▶

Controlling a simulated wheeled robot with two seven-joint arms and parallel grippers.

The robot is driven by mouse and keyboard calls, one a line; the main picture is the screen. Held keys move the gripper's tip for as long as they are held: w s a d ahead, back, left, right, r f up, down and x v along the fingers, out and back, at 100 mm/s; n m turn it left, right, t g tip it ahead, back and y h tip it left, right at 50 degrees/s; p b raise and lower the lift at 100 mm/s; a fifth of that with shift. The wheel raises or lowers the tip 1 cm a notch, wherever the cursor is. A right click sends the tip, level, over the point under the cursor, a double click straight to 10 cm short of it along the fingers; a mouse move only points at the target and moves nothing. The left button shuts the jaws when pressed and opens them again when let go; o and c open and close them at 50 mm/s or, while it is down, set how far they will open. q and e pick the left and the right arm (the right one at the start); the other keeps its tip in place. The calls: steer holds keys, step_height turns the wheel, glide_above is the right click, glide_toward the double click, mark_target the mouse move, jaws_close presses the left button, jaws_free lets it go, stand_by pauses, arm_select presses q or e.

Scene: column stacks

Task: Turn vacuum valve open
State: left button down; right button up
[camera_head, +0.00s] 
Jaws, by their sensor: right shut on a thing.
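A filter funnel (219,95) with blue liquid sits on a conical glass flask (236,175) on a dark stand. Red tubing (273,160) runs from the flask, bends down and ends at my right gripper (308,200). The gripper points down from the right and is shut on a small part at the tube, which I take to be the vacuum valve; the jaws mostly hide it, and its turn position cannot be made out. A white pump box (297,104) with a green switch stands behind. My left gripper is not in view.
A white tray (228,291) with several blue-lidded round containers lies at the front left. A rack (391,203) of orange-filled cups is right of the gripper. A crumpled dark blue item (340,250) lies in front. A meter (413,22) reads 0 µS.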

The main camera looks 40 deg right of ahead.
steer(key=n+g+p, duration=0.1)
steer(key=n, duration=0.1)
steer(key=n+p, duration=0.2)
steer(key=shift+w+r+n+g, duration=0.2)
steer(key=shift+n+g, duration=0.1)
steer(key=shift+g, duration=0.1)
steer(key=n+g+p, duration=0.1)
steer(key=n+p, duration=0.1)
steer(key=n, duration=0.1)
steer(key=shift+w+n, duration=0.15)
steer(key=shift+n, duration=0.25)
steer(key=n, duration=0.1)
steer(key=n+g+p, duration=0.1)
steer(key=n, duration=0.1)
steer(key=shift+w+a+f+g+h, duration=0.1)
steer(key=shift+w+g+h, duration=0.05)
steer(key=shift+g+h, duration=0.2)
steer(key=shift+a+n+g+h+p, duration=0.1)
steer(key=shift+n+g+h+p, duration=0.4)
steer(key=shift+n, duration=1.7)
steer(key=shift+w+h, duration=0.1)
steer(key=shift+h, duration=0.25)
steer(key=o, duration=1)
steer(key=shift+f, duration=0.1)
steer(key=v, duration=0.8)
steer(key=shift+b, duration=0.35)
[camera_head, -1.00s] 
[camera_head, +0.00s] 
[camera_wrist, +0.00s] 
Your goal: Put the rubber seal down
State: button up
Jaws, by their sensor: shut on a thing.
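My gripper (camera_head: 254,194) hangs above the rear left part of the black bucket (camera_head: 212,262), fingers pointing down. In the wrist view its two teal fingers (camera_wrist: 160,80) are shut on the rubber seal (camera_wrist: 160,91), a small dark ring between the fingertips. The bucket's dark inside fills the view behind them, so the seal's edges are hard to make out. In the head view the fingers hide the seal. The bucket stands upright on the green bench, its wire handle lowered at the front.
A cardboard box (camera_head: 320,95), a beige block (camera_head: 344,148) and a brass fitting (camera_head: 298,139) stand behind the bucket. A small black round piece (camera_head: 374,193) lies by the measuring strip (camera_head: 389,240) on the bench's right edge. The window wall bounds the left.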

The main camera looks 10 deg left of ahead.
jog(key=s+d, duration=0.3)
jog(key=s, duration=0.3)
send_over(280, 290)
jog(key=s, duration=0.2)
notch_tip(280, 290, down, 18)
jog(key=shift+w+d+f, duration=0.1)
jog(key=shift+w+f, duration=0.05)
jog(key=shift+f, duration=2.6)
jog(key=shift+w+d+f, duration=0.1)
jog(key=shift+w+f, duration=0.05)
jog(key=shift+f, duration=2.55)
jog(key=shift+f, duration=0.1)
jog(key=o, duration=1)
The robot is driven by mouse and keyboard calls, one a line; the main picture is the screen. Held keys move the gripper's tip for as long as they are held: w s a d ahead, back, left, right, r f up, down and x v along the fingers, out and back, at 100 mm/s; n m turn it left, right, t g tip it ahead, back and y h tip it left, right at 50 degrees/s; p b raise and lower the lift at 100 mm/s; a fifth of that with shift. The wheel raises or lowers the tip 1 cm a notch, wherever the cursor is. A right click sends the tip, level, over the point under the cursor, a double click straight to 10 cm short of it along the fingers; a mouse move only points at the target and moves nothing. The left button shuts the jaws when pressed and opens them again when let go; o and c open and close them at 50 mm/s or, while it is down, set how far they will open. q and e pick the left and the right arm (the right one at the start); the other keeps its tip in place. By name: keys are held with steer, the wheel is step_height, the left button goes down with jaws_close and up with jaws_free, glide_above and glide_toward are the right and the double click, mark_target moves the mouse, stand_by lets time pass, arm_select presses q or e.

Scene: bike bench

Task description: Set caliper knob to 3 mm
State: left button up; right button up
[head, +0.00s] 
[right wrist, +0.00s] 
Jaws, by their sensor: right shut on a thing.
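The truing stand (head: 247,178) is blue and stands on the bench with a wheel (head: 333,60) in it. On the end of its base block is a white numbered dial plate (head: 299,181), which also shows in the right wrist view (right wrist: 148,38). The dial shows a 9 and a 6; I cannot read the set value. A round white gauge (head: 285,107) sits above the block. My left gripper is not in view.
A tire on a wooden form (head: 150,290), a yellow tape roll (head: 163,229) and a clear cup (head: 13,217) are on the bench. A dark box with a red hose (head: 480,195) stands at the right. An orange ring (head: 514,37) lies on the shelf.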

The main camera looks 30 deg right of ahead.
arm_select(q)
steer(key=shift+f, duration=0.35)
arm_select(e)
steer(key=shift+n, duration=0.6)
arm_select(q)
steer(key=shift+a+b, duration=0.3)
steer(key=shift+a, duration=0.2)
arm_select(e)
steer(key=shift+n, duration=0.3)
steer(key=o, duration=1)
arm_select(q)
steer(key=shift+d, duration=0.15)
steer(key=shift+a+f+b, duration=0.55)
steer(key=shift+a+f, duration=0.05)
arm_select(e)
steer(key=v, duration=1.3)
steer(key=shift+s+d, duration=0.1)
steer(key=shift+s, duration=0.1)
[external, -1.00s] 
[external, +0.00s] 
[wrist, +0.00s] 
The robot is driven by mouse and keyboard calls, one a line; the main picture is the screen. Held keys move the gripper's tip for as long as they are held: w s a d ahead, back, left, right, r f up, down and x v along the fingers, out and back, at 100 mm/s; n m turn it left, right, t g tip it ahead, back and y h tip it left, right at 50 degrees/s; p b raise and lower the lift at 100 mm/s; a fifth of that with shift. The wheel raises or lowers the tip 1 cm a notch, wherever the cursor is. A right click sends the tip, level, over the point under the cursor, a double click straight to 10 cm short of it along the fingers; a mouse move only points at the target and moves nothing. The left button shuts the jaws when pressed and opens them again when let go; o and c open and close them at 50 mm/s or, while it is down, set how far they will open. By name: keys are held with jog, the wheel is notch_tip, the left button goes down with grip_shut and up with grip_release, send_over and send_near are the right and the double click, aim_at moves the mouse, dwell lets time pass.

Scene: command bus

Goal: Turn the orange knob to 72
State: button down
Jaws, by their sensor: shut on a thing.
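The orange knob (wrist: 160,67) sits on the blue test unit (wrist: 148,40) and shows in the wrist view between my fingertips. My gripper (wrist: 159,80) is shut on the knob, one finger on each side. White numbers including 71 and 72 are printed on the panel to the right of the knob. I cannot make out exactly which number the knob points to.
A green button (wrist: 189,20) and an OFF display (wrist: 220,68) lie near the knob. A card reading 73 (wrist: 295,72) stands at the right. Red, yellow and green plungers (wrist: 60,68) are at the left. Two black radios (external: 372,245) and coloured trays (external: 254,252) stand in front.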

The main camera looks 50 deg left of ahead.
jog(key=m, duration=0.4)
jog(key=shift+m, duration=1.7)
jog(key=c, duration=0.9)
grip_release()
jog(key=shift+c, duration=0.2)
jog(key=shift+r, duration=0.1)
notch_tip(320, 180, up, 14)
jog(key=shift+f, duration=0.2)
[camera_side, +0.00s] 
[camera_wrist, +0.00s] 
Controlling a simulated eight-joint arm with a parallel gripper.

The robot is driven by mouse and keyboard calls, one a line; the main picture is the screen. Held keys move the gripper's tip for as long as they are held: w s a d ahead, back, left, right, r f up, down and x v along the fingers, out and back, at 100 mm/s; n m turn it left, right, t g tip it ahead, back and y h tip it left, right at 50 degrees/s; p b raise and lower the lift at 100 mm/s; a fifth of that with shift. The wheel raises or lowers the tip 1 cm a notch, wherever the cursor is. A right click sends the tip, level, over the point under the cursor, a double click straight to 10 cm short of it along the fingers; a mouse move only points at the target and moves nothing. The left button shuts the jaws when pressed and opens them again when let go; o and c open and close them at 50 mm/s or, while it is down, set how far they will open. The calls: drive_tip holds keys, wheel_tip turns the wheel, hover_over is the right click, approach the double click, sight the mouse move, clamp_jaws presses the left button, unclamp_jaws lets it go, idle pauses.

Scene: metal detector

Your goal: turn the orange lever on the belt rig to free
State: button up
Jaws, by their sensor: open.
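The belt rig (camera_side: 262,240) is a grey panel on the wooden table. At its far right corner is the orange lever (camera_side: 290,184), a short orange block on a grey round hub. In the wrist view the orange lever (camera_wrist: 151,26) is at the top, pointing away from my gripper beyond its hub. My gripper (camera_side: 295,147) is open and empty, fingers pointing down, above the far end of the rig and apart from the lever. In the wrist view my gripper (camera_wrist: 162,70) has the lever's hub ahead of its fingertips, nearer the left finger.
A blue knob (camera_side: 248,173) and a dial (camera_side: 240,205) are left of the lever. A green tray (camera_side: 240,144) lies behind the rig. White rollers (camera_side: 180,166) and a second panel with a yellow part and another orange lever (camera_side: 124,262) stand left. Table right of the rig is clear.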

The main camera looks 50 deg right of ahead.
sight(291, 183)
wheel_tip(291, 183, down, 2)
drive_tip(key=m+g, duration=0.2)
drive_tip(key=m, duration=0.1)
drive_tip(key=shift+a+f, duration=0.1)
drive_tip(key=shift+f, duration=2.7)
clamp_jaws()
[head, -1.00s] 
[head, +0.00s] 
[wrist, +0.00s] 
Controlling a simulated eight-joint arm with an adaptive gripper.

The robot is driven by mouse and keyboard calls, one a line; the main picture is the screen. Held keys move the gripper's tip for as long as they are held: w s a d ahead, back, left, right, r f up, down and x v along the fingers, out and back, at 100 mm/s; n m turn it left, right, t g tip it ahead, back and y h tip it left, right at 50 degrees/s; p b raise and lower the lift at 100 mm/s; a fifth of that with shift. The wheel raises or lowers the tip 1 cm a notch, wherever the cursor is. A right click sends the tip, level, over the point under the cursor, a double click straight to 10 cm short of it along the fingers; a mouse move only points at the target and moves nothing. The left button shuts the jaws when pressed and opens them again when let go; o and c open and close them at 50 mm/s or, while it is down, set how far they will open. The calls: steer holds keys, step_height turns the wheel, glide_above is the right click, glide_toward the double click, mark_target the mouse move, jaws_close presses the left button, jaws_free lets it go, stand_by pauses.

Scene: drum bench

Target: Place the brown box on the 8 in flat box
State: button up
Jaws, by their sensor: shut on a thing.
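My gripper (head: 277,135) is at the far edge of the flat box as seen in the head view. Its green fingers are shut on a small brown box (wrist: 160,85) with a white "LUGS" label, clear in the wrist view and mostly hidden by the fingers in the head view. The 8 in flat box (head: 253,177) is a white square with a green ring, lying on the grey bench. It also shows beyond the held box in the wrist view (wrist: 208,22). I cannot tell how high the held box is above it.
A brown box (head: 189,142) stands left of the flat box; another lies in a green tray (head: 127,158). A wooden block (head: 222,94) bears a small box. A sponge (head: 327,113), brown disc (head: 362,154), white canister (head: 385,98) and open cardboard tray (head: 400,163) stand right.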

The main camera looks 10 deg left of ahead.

◀

* Task to complete:
Extract exactly and only these lines: the line containing "Scene: bike bench", the line containing "[right wrist, +0.00s]", and every line between them.

* Completed task:
Scene: bike bench

Task description: Set caliper knob to 3 mm
State: left button up; right button up
[head, +0.00s] 
[right wrist, +0.00s] 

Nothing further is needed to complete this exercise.